───── GIVEN RECORDS ─────
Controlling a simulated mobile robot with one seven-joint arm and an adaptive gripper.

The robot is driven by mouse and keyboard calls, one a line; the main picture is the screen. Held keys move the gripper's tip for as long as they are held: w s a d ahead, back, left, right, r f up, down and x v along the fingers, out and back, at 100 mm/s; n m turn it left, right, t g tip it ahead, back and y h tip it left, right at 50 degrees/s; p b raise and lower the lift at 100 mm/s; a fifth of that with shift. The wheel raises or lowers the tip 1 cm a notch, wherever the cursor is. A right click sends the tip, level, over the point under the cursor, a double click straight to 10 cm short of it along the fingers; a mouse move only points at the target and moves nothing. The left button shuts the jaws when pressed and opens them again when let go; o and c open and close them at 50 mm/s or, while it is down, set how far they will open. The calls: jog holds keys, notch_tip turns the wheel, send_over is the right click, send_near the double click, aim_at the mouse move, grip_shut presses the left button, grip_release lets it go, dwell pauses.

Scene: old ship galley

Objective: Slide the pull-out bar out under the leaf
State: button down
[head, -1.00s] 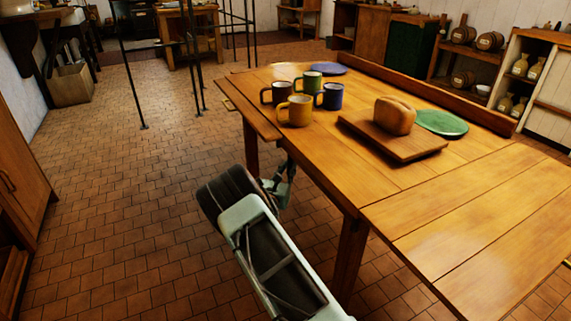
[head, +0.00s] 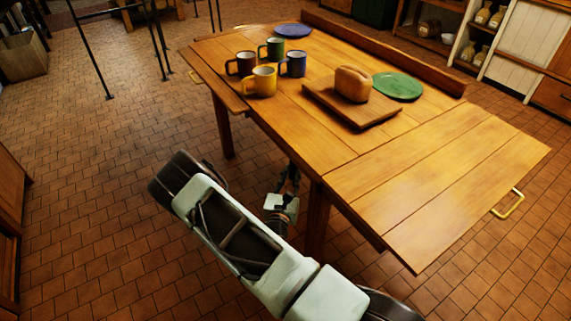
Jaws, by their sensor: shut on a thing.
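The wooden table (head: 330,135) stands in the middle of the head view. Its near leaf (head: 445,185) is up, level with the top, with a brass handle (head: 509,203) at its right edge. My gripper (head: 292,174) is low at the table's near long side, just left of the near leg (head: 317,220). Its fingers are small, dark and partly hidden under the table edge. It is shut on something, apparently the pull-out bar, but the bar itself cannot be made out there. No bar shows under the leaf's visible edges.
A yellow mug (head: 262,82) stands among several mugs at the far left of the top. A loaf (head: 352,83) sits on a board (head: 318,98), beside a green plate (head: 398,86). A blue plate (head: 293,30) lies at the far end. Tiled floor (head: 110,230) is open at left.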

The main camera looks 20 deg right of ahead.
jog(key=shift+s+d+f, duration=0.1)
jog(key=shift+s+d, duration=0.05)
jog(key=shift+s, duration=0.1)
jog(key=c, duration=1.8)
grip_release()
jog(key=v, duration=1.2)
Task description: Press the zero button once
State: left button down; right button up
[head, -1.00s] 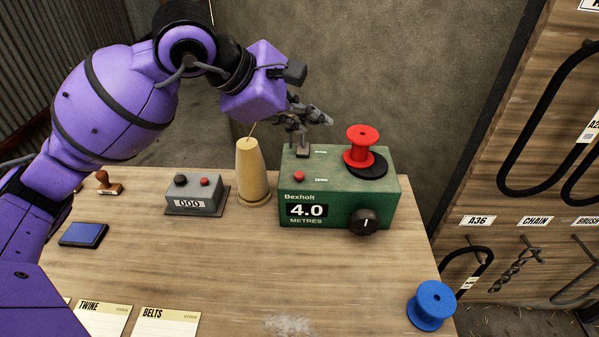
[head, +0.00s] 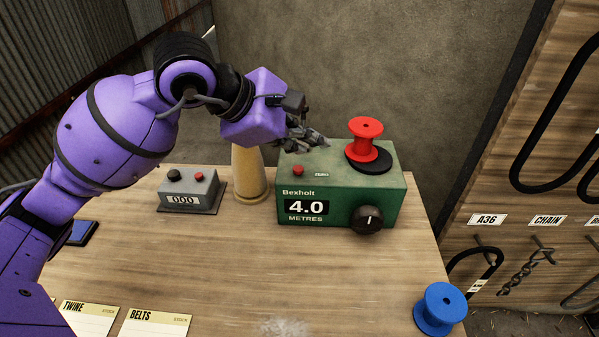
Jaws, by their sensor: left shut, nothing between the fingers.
─────
> TASK DETAILS
Copy every line in the records above that contains the word "State".

> FINISHED TASK
State: button down
State: left button down; right button up

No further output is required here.